**Description of the task**
Restate the data below word for word. Skip any images it contains.

* * * * *

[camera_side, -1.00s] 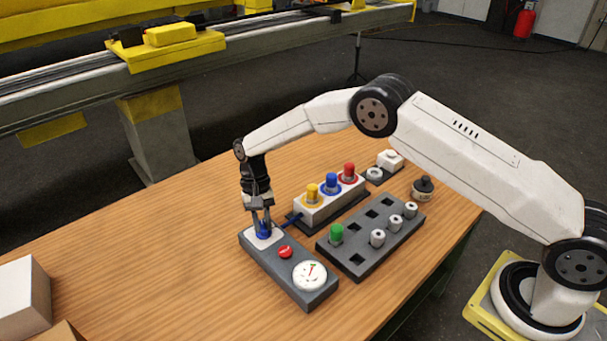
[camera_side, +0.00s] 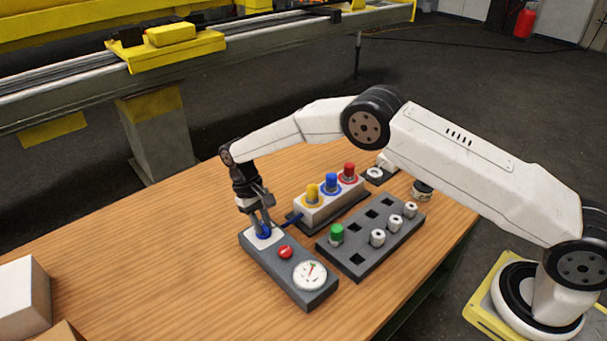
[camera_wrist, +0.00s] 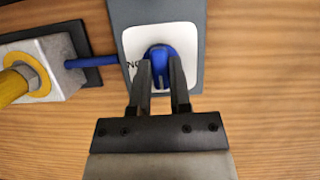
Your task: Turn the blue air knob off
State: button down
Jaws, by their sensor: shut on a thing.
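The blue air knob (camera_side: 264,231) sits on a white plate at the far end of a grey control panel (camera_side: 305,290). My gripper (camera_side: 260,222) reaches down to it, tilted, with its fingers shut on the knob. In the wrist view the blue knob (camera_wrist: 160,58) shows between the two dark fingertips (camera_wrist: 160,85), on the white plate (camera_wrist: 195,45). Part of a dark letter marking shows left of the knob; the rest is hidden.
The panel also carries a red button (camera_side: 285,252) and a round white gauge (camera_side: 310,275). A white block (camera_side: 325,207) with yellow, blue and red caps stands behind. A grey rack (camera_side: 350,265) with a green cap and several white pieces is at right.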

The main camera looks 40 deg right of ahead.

* * * * *

**Written response**
[camera_side, -1.00s] 
[camera_side, +0.00s] 
[camera_wrist, +0.00s] 
Your task: Turn the blue air knob off
State: button down
Jaws, by their sensor: shut on a thing.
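The blue air knob (camera_side: 264,231) sits on a white plate at the far end of a grey control panel (camera_side: 305,290). My gripper (camera_side: 260,222) reaches down to it, tilted, with its fingers shut on the knob. In the wrist view the blue knob (camera_wrist: 160,58) shows between the two dark fingertips (camera_wrist: 160,85), on the white plate (camera_wrist: 195,45). Part of a dark letter marking shows left of the knob; the rest is hidden.
The panel also carries a red button (camera_side: 285,252) and a round white gauge (camera_side: 310,275). A white block (camera_side: 325,207) with yellow, blue and red caps stands behind. A grey rack (camera_side: 350,265) with a green cap and several white pieces is at right.

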The main camera looks 40 deg right of ahead.

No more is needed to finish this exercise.